Post # 141 Hidden Gems

July 17, 2013 at 3:51 PM | Posted in Uncategorized | Comments Off on Post # 141 Hidden Gems

Years ago, I used to collect old cookbooks.  I still do, but not to the same extent.  I went through garage sales, yard sales, used bookstores, antique stores, anywhere I might see an old book and I looked for old cookbooks.  I wasn’t looking for the ones that were only a few years old.  I wanted the ones that were decades old.  I wanted ones from previous centuries.  I wanted ones that had been used by people whose children’s children children were going to school with me.

It started when I was about eighteen and I went to a swap meet with my parents and brother.  It was one of those outdoors kinds of things and it was vast.  I didn’t have a lot of money to spend, so I was trying to be careful with what I got caught up in.  The best part of a swap meet is you can have “not a lot of money to spend” and still walk away with a ton of junk.  The operative word being junk.  Anyway, I stopped at a stall full of books.  There were the ubiquitous harlequin romances, and the ever present Zane Gray.  I wasn’t looking for anything in particular, but I notice some “old” books in a corner and I was browsing through them.  My dream at the time (and still is) was to find a valuable first edition of anything for two bucks.  I found a children’s book, first edition, that was printed in 1898.  I glanced through it, but didn’t handle it too much.  The price was $3.00.  I didn’t recognize the author or the title, but figured for that price, what the heck.  I even managed to talk the seller down to $2.00 even though she claimed the book was very valuable since it was so old.  I countered with the fact that it was an unknown author and title so wouldn’t be very valuable in the long run and not every old book was worth thousands.  She was happy to get my two bucks, and I was happy to get an old book, the first in my collection.
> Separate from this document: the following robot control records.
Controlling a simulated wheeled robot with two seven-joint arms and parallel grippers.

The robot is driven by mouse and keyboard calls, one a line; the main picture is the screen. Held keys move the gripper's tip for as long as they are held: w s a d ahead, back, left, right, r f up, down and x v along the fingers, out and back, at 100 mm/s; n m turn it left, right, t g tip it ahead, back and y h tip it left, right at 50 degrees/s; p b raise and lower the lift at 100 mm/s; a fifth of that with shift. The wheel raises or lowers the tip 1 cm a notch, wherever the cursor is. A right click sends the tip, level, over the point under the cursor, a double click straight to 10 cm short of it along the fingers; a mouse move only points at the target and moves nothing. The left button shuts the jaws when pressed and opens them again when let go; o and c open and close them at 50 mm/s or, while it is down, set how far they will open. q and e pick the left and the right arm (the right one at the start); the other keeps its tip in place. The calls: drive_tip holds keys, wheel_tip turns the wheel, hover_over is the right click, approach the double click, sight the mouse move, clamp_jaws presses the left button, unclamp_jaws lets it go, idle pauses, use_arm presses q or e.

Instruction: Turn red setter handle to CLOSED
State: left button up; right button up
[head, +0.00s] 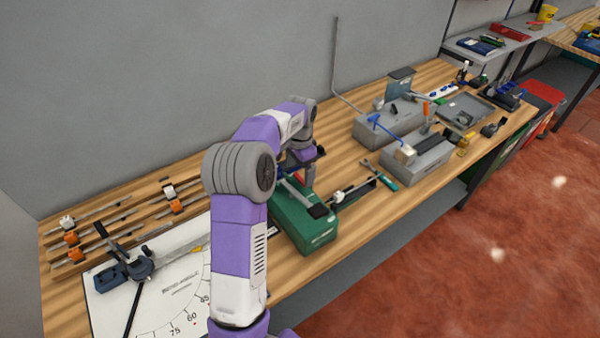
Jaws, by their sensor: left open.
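My left arm rises from the bottom and bends over the bench. Its dark gripper (304,157) points down just above the back of a green box (302,222). The jaws are open, though small and partly covered by my own arm. A small reddish part shows just under the gripper, but I cannot tell whether it is the red setter handle or whether the jaws touch it. No CLOSED mark is readable. My right gripper is out of view.
A white angle board (180,290) with a dark pivoting tool (140,268) lies at left. Several rods with orange and white clamps lie behind it. Grey boxes, one bearing a blue handle (385,126), and a grey tray (465,111) stand farther right. The grey wall bounds the bench.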

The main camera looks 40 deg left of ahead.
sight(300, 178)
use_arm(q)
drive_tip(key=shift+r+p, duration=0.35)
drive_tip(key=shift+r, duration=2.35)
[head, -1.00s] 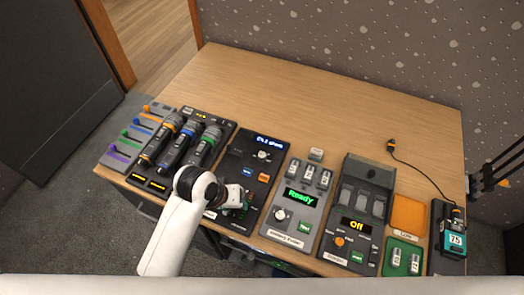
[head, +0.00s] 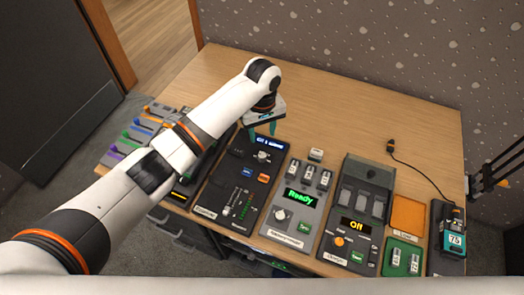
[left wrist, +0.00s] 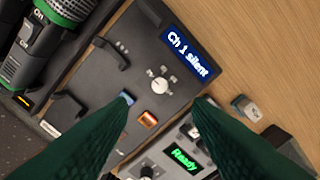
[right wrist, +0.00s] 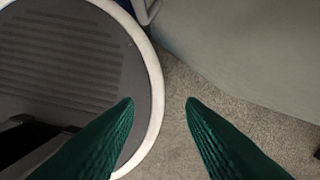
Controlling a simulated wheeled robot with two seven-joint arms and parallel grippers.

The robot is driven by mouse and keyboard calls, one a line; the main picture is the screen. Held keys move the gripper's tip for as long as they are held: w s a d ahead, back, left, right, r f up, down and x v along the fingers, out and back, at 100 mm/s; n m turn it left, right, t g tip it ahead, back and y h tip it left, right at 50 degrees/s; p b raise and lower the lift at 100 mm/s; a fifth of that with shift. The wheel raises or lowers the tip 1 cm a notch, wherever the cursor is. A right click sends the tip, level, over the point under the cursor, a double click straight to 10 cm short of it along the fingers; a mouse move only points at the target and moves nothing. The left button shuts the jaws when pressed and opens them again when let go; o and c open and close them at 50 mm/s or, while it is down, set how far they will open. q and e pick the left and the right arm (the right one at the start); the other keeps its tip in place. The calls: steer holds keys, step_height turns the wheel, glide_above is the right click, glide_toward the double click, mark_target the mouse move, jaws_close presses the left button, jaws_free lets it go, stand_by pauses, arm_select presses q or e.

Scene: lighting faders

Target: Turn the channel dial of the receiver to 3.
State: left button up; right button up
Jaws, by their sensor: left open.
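The receiver (head: 236,176) is a dark panel unit on the table, with its channel dial (head: 262,156) below a blue display (head: 270,143). In the left wrist view the white dial (left wrist: 160,86) has small marks around it, and the display (left wrist: 184,55) reads "Ch 1 silent". My left gripper (head: 260,131) is open above the back of the receiver. In the left wrist view its fingers (left wrist: 166,99) are apart, with the dial showing between and just beyond the tips, untouched. My right gripper (right wrist: 160,101) is open and empty, over the floor away from the table.
Blue and orange buttons and a fader section share the receiver's panel. Microphones lie to the left, partly behind my arm. The table's back half (head: 340,100) is mostly clear.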

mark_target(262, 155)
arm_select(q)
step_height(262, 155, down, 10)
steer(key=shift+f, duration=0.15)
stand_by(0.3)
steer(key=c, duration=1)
When I got home, and settled, I started looking through it.  It was a book, after all, and was meant to be read.  A few pages in, I found some advertising cutouts from a magazine of glamorous women.  They had been in the book so long they had stained the pages with their outlines.  I pointed it out to my mom and she told me that it probably had belonged to a young girl and that these were her “paper dolls.”  Her family probably couldn’t afford too many nice things, or maybe they’d been traveling cross country in a wagon and didn’t have space for much.  So the little girl had cut out pictures from the magazine and played with them as her dolls.  I was astounded as this little girl reached across years to show me what had touched her life.

Mom and I sat side by side almost in reverence as with each turn of a few pages showed more of the little girl’s treasures.  She must have been collecting things for a while.  We found one pressed flower, a couple of handwritten and completely illegible poems or stories, some beautifully colored pictures from other books or magazines.  Towards the back of book, we ran into the real treasures.  She had saved a few recipes.  Mom said it was the start of her own cookbook, or collection of recipes that she would use for her family when she grew up.

I never took the recipes out of that book but I read them very carefully.  One was for a special day cake; another was for Sunday pot roast; and another was for oven baked chicken using a canned sauce.  The one I always remember was for homemade fruit juice.

I lost the book in a fire that took the house we grew up in.  By the time of the fire, I had collected probably a dozen or so old books, but that first book was always the most poignant loss.

Homemade Berry Juice

  1. As many clean berries of any kind as you can find
  2. Water to cover
  3. Sugar or honey or sweet syrup to taste
  4. Enough clean jars to hold juice

Pick through berries and clean as you go to remove any berries that aren’t absolutely perfect.  Place in an absolutely clean pot and cover with water till berries just begin to bob about.  Simmer until berries begin to burst.  Take off fire and allow to cool.  While cooling, mash the berries about to release more juice.  Add sweetening to taste and allow to cool to room temperature.  Strain through cheese cloth into a bowl and squeeze and mash to release all juices.  Taste again and adjust sweetening.  Fill jars and store in cool place.  When making juice, add 4 cups to a half gallon of cool water and mix thoroughly.  Adjust flavors by adding more juice concentrate or sweetening, or perhaps the juice of a lemon.  Serve chilled.

I’ve made this recipe many times with various berries and berry mixes.  It’s always good.  Sometime I put it over ice cream, other times I drizzled it over cake.